Afghan polls: Ramazan & other factors
October 9, 2004 would appear to be the least suitable date set for Afghanistan's presidential polls. Other negative factors apart, the holy month of Ramazan, due to begin around October 15, alone could upset the smooth implementation of the electoral schedule.
Patterned on the French model, the Afghan elections may well run into two rounds in case no candidate wins the first round with an absolute 50 percent majority of the total vote cast.
Should that happen a second round would be held two weeks later. That would be the middle of Ramazan, a point in time when the faithful are even more disinclined to worry about mundane matters such as elections.
Deferment of the run-off polls beyond two weeks would call for a constitutional amendment with its attendant complications. In fact such a contingency ever arising may not only vitiate but practically unravel the whole electoral exercise.
A whole lot of other factors need also to be considered - ranging from serious rifts in President Hamid Karzai's own ministerial camp to raging war lordism across the country. The so-called Panjsheri Troika comprising Karzai's cabinet ministers Marshal Qasim Fahim, Younas Qanooni and Abdullah have all but revolted against him.
Younus Qanooni, his former interior and education minister, has emerged as Karzai's major rival in the presidential contest. Qanooni commands what is supposed the largest militia, about 5,000-strong based in Kabul. Together with Marshal Fahim, dropped by Karzai as his running mate, Qanooni will confront Karzai eyeball-to-eyeball in the capital.
General Rashid Dostum, by far the most powerful single Uzbek warlord, politically dominates the strategic north through his Jumbishi Milli and militarily through his 'army' originally known as the Giljam militia.
Dostum's militia, comprising Soviet arms, tanks and guns, has been rated as the best trained and battle-tested force outside the Afghan National Army, still in the making.
The Hazara region of Central Afghanistan is controlled by Mohammad Mohaqqiq and Ustad Mohammad Atta. Mohaqqiq is said to be in command of several rag-tag militias. He is also reported to enjoy the backing of 18 to 19 per cent of Afghan voters in the Hazara region. No ally or active collaborator of Dostum, he would side with him if only to hurt Karzai.

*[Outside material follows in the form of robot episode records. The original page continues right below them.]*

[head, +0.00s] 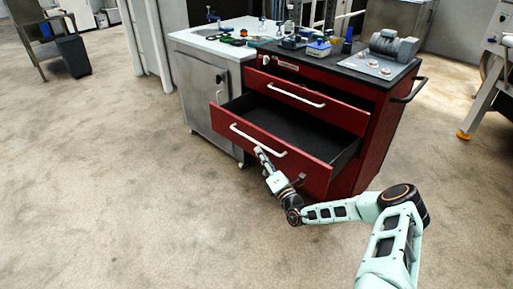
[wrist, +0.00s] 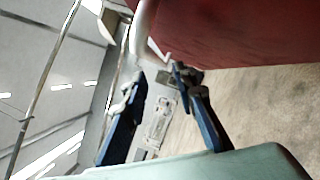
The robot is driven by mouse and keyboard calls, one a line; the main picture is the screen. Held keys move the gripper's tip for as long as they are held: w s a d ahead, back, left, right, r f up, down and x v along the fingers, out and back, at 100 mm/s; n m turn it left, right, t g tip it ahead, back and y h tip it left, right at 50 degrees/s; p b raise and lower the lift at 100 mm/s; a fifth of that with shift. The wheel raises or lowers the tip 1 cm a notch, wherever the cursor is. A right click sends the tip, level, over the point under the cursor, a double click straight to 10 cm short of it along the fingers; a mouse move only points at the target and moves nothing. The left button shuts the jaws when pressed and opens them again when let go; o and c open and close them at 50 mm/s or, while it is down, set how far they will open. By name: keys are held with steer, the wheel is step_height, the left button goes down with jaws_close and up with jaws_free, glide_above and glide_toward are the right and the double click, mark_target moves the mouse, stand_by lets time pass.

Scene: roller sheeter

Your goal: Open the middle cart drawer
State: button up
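The red cart (head: 373,150) stands in the middle of the head view. Its middle drawer (head: 318,174) is pulled well out, showing an empty dark inside. The drawer's pale bar handle (head: 240,133) runs across its front. My gripper (head: 260,153) is at the right part of this handle. In the wrist view, my gripper's dark fingers (wrist: 158,76) are spread apart, with a visible gap between them. The pale handle (wrist: 141,35) shows near the fingertips, and the red drawer front (wrist: 240,30) is at the upper right. Whether a finger touches the handle is unclear.
Tools and small parts lie on the cart top (head: 345,62). A grey cabinet (head: 203,97) with a white top adjoins the cart at left. The floor (head: 120,190) in front and to the left is clear.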

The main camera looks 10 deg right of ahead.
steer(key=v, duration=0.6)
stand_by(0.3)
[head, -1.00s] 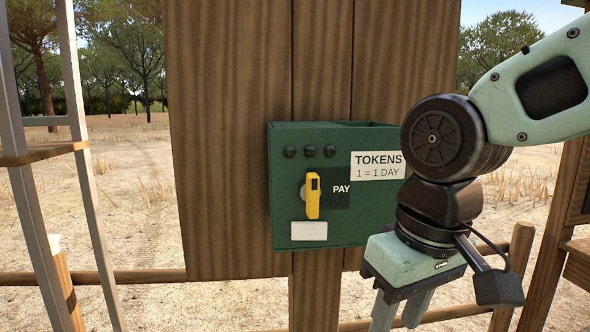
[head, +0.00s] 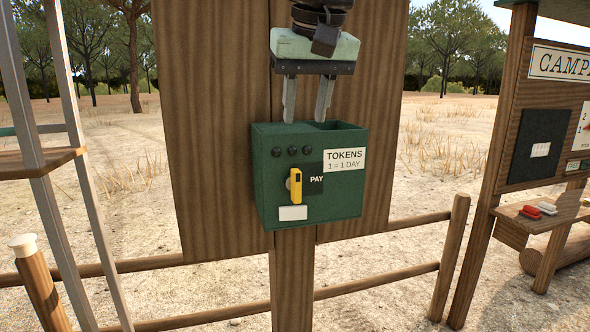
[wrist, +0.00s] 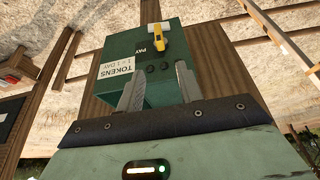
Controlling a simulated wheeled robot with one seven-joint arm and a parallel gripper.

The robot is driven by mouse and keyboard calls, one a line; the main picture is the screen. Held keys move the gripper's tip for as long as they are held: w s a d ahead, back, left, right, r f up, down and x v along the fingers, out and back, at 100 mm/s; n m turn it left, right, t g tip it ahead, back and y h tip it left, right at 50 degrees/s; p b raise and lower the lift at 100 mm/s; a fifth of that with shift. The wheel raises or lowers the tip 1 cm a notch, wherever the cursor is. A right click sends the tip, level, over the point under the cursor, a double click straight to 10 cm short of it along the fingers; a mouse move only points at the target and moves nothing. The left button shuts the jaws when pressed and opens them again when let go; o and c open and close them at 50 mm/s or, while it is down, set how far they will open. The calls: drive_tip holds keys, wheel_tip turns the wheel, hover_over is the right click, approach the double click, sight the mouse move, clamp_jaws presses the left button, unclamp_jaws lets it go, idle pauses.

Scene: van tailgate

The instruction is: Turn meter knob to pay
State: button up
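The green meter box (head: 340,205) is fixed to a wooden post and board. Its yellow knob (head: 296,186) stands upright on the front face, left of the word PAY. My gripper (head: 306,120) hangs above the box with fingers pointing down, spread apart and empty. The fingertips appear near the box's top edge; I cannot tell whether they touch it. In the wrist view, the open gripper (wrist: 160,87) has the box (wrist: 115,55) beyond and between its fingers, and the knob (wrist: 162,39) farther off.
A wooden rail fence (head: 395,283) runs behind the post. A metal ladder-like frame (head: 40,165) stands at left. At right, a camp notice board has a shelf (head: 560,212) with red and white items. The space before the box is clear.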

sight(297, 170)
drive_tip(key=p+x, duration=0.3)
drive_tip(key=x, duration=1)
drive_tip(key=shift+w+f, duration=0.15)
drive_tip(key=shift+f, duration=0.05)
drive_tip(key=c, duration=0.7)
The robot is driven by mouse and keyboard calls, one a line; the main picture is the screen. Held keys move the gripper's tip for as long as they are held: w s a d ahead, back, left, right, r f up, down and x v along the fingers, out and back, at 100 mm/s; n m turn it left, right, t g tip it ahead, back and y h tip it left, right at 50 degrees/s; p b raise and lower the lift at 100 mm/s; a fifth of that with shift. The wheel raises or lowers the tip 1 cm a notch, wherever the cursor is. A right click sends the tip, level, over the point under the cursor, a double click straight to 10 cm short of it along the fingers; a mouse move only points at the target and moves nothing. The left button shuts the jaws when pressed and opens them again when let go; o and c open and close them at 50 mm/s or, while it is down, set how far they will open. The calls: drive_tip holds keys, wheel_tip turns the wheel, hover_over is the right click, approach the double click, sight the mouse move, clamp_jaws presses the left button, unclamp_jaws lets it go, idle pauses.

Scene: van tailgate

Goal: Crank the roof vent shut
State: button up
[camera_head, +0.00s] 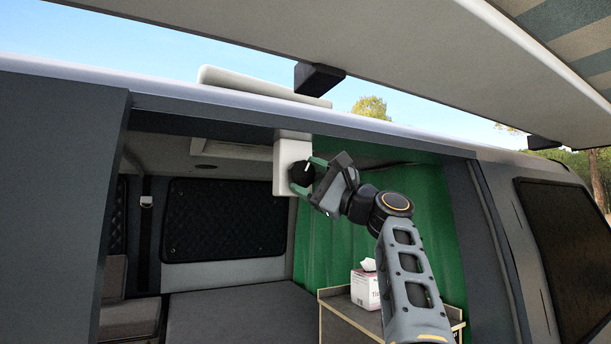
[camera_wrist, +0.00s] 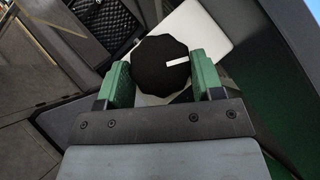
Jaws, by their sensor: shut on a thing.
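The crank is a black, many-sided knob (camera_head: 302,173) with a white mark, on a white housing (camera_head: 284,152) under the van's roof edge. My gripper (camera_head: 306,175) reaches it from the right, its green fingers shut on the knob from both sides. In the wrist view the knob (camera_wrist: 160,66) sits between the fingers, its white mark pointing right. The roof vent (camera_head: 265,86) shows from outside as a flat white lid on the roof, low along the roof line; I cannot tell whether it is fully down. A pale frame (camera_head: 240,150) shows in the ceiling inside.
An awning (camera_head: 400,50) hangs above on dark brackets (camera_head: 318,78). A green curtain (camera_head: 350,235) hangs behind the gripper. Free space lies over the grey bed (camera_head: 235,315).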

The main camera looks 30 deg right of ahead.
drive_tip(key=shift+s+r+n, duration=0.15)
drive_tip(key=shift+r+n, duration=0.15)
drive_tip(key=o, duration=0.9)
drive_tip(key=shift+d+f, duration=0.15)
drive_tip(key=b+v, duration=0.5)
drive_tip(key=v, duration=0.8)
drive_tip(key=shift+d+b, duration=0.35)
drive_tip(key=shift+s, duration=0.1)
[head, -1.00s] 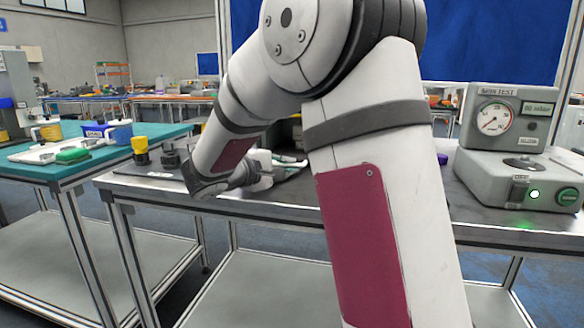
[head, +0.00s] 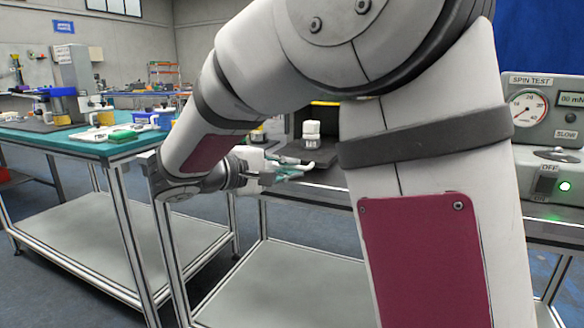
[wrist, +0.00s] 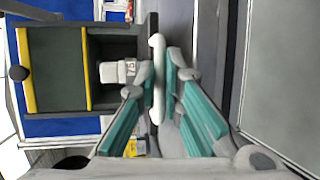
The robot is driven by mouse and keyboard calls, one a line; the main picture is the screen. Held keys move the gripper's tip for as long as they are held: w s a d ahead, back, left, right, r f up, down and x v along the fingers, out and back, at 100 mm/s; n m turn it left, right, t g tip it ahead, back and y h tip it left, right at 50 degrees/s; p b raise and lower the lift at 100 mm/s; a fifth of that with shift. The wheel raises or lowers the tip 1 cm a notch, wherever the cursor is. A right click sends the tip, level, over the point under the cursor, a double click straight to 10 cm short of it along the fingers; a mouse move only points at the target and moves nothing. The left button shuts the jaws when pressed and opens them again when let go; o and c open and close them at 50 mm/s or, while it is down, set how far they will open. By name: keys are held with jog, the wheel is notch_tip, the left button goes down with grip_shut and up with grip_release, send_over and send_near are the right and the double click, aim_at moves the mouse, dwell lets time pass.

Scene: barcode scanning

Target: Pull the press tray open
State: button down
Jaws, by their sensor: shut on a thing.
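My gripper (wrist: 162,82) has teal fingers and is shut on a white bar handle (wrist: 158,55) in the wrist view. The handle sits at the front of the dark press tray (wrist: 122,47). A white block with dark markings (wrist: 112,72) stands on the tray, inside the dark press frame with yellow edges (wrist: 56,68). In the head view my gripper (head: 290,171) is at the front of the dark tray (head: 330,168), with the white block (head: 311,135) on it. My arm hides much of the press there.
The spin test machine (head: 545,115) stands on the bench at right, its green light lit. A teal-topped table (head: 75,143) with several items stands at left.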

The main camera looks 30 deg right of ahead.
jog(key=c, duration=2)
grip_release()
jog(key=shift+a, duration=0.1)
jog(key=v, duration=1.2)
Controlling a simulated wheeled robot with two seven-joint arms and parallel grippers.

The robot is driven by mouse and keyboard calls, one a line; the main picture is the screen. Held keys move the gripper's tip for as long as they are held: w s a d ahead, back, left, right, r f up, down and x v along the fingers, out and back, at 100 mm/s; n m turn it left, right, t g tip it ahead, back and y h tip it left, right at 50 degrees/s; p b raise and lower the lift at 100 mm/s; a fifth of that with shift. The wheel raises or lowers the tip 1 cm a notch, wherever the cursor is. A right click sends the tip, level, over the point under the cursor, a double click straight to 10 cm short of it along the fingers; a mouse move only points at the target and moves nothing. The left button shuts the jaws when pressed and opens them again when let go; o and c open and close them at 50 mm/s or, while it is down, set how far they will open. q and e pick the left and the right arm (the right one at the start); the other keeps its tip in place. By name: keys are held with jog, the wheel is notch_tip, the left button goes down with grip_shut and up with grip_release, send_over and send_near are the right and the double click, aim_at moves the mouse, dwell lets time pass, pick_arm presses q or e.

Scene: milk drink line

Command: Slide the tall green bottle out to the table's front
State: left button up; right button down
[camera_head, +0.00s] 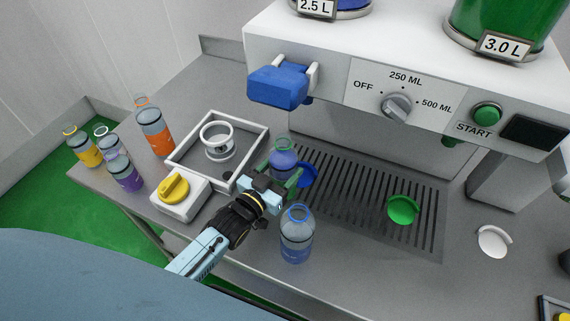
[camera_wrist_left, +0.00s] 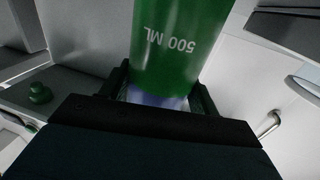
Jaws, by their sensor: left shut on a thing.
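The tall green bottle (camera_head: 283,158) stands upright at the left end of the slotted drip tray, with a green ring at its neck and blue-purple upper contents. In the left wrist view its green band (camera_wrist_left: 178,45) reads "500 ML" upside down. My left gripper (camera_head: 279,180) is shut around it, one finger on each side, and hides its lower part in the head view. My right gripper is in neither view.
A clear bottle with a blue ring (camera_head: 297,237) stands close in front of the gripper. A white tray (camera_head: 192,134) and a yellow-knobbed box (camera_head: 180,200) lie left. The slotted drip tray (camera_head: 350,205) holds a green disc (camera_head: 403,210). The dispenser (camera_head: 340,60) overhangs behind.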

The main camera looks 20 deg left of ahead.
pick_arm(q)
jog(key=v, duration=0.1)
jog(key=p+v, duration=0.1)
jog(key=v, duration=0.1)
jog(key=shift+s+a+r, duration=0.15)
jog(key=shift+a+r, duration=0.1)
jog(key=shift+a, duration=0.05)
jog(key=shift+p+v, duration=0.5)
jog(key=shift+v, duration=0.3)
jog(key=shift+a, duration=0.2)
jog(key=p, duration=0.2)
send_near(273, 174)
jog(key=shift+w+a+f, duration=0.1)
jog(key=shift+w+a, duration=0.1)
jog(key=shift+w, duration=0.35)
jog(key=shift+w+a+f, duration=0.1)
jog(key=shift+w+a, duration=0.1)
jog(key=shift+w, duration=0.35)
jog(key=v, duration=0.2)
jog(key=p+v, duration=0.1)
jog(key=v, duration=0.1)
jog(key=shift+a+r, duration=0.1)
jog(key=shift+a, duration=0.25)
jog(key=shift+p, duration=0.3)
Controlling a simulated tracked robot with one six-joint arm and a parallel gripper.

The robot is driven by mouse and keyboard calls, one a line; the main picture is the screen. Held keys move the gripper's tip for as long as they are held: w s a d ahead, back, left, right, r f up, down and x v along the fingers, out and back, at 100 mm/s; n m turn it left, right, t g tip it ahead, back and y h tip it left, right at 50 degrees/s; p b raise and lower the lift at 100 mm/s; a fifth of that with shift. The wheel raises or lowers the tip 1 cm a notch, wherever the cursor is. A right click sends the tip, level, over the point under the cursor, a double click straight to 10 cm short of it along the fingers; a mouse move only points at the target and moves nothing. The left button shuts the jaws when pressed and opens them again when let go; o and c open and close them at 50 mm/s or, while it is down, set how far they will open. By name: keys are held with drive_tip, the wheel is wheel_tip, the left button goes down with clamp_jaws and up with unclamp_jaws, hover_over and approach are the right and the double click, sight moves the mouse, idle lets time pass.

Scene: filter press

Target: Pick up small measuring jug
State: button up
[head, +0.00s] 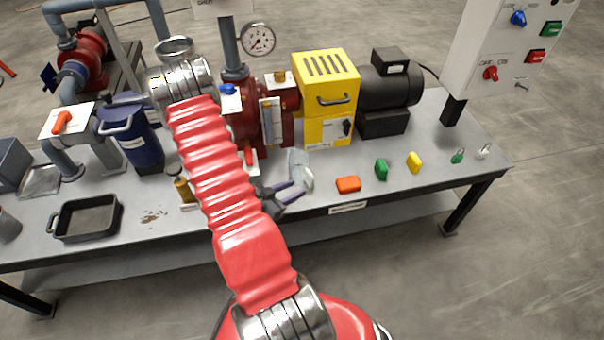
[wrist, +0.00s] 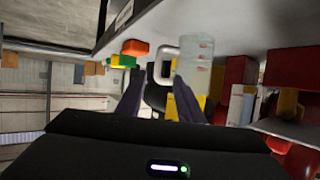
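The small measuring jug (head: 300,168) is a clear, pale vessel standing near the front edge of the grey bench, in front of the yellow-guarded pump. In the wrist view, which is turned over, the jug (wrist: 194,64) has a whitish handle (wrist: 157,68) on its left side. My gripper (head: 298,190) is at the jug's near side, low over the bench edge. In the wrist view my gripper (wrist: 160,78) has its two dark fingers apart, with the handle in front of and between the tips. Whether a finger touches the jug cannot be told.
An orange block (head: 348,184), a green piece (head: 381,169) and a yellow piece (head: 414,162) lie right of the jug. The red pump (head: 245,125) and yellow guard (head: 328,90) stand behind. A black tray (head: 86,218) is at left.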

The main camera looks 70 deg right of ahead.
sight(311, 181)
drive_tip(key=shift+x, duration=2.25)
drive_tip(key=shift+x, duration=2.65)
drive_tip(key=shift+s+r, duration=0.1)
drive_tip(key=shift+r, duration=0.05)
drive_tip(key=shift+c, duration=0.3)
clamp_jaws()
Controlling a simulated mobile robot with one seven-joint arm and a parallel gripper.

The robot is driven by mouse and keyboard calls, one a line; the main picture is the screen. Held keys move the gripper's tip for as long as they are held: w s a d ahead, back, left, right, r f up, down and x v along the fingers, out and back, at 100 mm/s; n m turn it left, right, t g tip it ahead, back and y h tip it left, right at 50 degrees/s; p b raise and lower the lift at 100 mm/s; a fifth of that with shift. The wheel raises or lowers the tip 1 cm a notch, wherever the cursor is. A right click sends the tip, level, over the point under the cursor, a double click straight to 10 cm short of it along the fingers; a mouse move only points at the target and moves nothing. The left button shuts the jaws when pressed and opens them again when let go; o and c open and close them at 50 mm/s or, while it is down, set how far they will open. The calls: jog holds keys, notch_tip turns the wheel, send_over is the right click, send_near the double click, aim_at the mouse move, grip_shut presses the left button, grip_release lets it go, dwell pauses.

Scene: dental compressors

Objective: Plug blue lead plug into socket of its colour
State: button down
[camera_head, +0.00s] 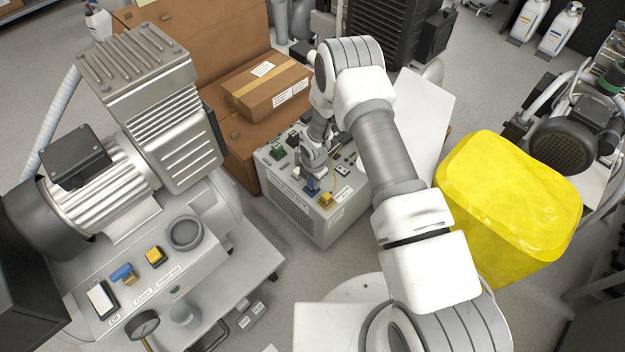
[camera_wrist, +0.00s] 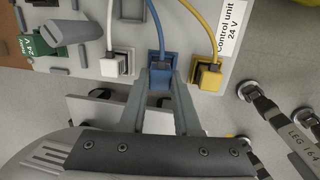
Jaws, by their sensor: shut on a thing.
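The blue lead plug (camera_wrist: 159,68) is between the fingertips of my gripper (camera_wrist: 160,84) in the wrist view, with its blue lead running up and away. My gripper is shut on it. The plug is in line with a white plug (camera_wrist: 117,64) on its left and a yellow plug (camera_wrist: 208,76) on its right, both at the control unit's edge. In the head view my gripper (camera_head: 313,168) is low over the control unit (camera_head: 318,225), close to a blue part (camera_head: 311,187). I cannot tell how deep the blue plug sits; its socket is hidden.
A green 24 V part (camera_wrist: 40,46) is at the wrist view's left. Bare floor shows in front of the unit.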

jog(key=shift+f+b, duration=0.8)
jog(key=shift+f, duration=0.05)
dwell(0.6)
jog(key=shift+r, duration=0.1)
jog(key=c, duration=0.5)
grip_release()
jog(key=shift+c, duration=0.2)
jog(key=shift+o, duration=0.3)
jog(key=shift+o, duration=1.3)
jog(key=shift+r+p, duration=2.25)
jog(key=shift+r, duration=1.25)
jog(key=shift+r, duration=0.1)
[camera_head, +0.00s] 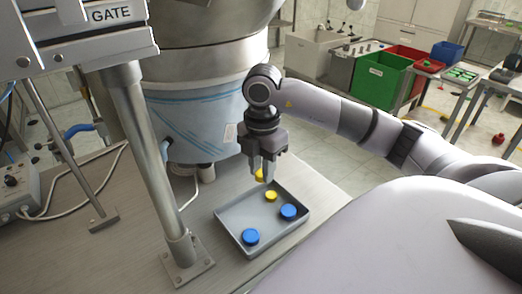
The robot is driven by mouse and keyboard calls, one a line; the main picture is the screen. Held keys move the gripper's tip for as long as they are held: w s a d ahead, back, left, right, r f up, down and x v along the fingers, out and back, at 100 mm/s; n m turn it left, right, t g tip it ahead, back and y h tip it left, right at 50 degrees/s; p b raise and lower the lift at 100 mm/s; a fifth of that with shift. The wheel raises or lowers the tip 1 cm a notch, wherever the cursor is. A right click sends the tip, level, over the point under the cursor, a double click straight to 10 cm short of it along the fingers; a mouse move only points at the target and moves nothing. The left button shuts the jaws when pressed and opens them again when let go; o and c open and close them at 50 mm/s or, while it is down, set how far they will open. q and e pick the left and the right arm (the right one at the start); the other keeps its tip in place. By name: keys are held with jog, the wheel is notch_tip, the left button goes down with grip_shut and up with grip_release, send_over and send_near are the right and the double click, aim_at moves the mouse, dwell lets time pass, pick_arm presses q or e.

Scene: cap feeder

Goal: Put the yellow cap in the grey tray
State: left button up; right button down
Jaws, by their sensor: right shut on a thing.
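The grey tray (229,221) lies on the table in the middle of the head view. Two blue caps (251,236) and a yellow cap (271,196) lie in it. My right gripper (263,178) points down over the tray's far side. It is shut on another yellow cap (260,175), which shows small between the fingertips, partly hidden by them. This held cap appears to be just above the tray's far part; the exact height is hard to tell. My left gripper is not in view.
A metal post (150,150) stands on the table left of the tray. The large feeder drum (195,120) stands behind it. A control box (15,195) with cables is at the far left. The table (130,260) is bare at the front left.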

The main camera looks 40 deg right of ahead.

Herat, the strategic heart of Afghanistan's west en route to Turkmenistan, stays under the control of Commander Ismail, a Tajik, having real problems with rival Amanullah Khan, a Pukhtoon. The two were recently involved in a bloody feud followed by a truce. However, they stand as far apart as before.
Kandhar in the south, Karzai's birthplace, has emerged as major destabilizer for the Kabul regime. Even under the Taliban, the Kandhar Shura presided over by the legendary Mullah Umar hardly recognized the Kabul shura or the government.
During the five-year Taliban rule, Mullah Umar visited Kabul only twice. Even in the best-case electoral scenario, Kandhar is likely to act as a spoiler whether through an outright boycott or by escalating violence, sabotage and subversion.
Jalalabad, to the east, and southern Paktia, abutting the Pakistan-Afghanistan frontier, stay as the two flashpoints inviting aggressive American air-land operations almost routinely.
After Kandhar in the deep south, Paktia-Khost-Paktika happen to be the strongholds of the Islamic radicals led by the absconding renegade Gulbadin Hekmatyar and the Taliban remnants. Karzai's efforts to win Hekmatyar over to his side notwithstanding, the latter stays in a hostile mode against the Kabul government.
American's own attitude towards the Pushtun Karzai and the Tajik-dominated Northern Alliance stays somewhat precariously balanced - even ambivalent. Former US Central Command Chief General Tommy Frank, in his recently published autobiography American Soldier, admits that the Northern Alliance was being 'revitalized' through its 'partnership' with US special forces, 'all across the combat zones in Panjshir and Amu Darya Valleys...'.
Even UN Secretary General Kofi Annan fears that unless the warlords and militias are disarmed, the whole electoral process may be jeopardized.
(The writer is a retired brigadier of the Pakistan Army).